Data products sit on top of existing operational data stores, such as warehouses or lakes. The teams using them don’t have to waste time searching for data, processing it into the right format, and building bespoke data sets and data pipelines (which ultimately create an architectural mess and governance challenges).
Each data product supports data “consumers” with varying needs, in much the same way that a software product supports users working on computers with different operating systems. These consumers are systems, not people, and our work suggests that organizations typically have five kinds. We call them “consumption archetypes” because they describe what the data is used for. They include:
Digital applications. These require specific data that is cleaned, stored in the necessary format—perhaps as individual messages in an event stream or a table of records in a data mart (a data storage area that is oriented to one topic, business function, or team)—and delivered at a particular frequency. For example, a digital app that tracks the location of a vehicle will need access in real time to event streams of GPS or sensor data. A marketing app designed to find trends in customer browsing behavior will need access to large volumes of web log data on demand (often referred to as “batch” data) from a data mart.

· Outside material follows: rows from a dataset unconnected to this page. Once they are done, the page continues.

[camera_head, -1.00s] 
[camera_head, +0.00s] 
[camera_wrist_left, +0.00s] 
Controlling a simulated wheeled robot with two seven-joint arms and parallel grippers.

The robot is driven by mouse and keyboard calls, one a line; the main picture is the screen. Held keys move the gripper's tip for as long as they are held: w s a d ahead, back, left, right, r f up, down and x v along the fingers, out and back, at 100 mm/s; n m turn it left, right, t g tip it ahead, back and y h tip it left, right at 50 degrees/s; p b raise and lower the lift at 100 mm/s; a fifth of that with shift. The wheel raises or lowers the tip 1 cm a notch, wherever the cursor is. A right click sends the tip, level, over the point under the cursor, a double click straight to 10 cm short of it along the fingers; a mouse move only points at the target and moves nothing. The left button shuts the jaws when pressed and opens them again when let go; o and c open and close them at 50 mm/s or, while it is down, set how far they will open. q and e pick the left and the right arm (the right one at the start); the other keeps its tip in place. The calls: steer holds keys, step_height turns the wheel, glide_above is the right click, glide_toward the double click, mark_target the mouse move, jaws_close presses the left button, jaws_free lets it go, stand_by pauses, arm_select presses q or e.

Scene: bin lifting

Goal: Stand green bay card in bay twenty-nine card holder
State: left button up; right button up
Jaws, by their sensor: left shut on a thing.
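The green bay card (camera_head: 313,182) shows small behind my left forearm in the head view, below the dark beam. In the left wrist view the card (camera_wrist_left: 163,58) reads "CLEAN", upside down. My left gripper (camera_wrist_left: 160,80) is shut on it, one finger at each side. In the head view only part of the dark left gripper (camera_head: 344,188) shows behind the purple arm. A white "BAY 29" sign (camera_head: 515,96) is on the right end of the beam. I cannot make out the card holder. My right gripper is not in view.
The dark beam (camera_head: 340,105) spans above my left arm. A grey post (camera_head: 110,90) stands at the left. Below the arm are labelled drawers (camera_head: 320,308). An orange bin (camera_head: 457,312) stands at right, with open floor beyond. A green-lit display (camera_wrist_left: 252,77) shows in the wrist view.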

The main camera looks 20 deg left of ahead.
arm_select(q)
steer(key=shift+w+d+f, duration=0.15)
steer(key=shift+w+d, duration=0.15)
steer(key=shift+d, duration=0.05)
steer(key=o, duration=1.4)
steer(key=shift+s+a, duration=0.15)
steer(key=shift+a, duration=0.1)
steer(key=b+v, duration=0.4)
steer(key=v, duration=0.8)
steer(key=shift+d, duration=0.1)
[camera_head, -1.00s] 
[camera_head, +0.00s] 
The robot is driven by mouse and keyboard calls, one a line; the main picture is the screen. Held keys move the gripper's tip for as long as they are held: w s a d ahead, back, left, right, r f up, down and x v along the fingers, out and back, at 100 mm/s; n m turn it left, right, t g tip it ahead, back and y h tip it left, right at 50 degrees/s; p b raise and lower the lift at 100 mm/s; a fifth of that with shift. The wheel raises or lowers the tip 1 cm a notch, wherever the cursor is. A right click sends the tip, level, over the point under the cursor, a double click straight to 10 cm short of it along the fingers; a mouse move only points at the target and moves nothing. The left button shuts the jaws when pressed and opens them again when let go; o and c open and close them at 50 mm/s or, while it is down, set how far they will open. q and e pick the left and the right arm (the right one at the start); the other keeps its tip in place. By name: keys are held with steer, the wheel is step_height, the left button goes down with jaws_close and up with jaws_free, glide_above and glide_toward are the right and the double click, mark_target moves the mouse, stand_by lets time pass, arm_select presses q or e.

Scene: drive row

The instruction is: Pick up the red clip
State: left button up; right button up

Advanced analytics systems. These too need data cleaned and delivered at a certain frequency, but it must be engineered to allow machine learning and AI systems, such as simulation and optimization engines, to process it.
Reporting systems. These need highly governed data (data with clear definitions that is managed closely for quality, security, and changes) to be aggregated at a basic level and delivered in an audited form for use in dashboards or regulatory and compliance activities. Usually, the data must be delivered in batches, but companies are increasingly moving toward self-service models and intraday updates incorporating real-time feeds.
Discovery sandboxes. These enable ad hoc exploratory analysis of a combination of raw and aggregated data. Data scientists and data engineers frequently use these to delve into data and uncover new potential use cases.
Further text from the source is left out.